What are the 2 different calculations used for inter-rater reliability?
- Cohen’s kappa is used when there are 2 raters or judges.
- Fleiss’ kappa is used when there are more than 2 raters or judges.
- Ranges from 1 (perfect agreement) to -1.
- >0.75 excellent agreement
- 0.50-0.75 satisfactory agreement
- 0.40 poor agreement
What is internal consistency reliability?
- It asks “do the different items within one test measure all the same thing to the same extent?”
- Are items within a single test highly correlated?
- The source of error measured is the internal consistency/reliability of one test administered on one occasion.
What are the three different ways of measuring internal consistency?
- Split-half reliability
- Coefficient alpha
- KR-20 which is a special case of co-efficient alpha for the dichotomous format.
What is split half-reliability?
- A test is split in half, each half is scored separately, total scores for each half are then correlated to determine whether they yield similar measures.
- A major advantage is that we only need one test.
- A major challenge is diving the test into equivalent halves.

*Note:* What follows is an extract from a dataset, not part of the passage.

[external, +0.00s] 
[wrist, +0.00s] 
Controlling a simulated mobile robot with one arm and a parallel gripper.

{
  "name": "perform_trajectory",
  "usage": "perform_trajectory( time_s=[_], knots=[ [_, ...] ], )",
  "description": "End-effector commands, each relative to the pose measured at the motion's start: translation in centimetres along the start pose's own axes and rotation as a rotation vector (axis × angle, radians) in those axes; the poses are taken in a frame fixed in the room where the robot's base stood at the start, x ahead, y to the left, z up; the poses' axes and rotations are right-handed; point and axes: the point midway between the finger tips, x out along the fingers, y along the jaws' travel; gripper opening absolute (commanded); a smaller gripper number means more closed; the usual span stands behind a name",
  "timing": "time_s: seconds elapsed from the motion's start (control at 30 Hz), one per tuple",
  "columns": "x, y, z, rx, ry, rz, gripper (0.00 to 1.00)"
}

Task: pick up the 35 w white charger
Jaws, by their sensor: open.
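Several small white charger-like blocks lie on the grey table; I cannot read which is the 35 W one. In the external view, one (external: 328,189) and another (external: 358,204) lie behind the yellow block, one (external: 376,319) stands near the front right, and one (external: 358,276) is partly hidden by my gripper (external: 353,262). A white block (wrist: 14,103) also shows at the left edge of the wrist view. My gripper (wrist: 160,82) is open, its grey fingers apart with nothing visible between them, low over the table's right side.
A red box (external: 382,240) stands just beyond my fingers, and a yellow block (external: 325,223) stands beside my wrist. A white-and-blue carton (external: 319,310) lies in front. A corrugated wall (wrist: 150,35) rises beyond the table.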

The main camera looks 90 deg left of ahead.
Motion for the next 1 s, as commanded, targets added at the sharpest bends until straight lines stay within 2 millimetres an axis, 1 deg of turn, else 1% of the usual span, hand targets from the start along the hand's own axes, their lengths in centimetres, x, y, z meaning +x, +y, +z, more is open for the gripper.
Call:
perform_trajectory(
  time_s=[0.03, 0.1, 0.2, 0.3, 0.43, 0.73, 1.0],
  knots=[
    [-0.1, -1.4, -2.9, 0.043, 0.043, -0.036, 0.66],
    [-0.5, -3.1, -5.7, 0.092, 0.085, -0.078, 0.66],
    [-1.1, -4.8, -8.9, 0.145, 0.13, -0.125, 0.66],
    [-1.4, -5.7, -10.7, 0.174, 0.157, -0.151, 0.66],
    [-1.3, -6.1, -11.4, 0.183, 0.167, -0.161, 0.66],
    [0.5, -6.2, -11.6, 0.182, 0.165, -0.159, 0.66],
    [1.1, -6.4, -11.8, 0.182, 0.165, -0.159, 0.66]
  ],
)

- Calculated using Spearman-Brown.
What are two of the major issues with split-half reliability?
- The fewer items we have, the lower our reliability (reference to the domain sampling model)
- Therefore, each half of split test will have reduced reliability compared to the total test. - Dividing the test into equivalent halves: the correlation will change for each different split. Ideally the halves should be equivalent.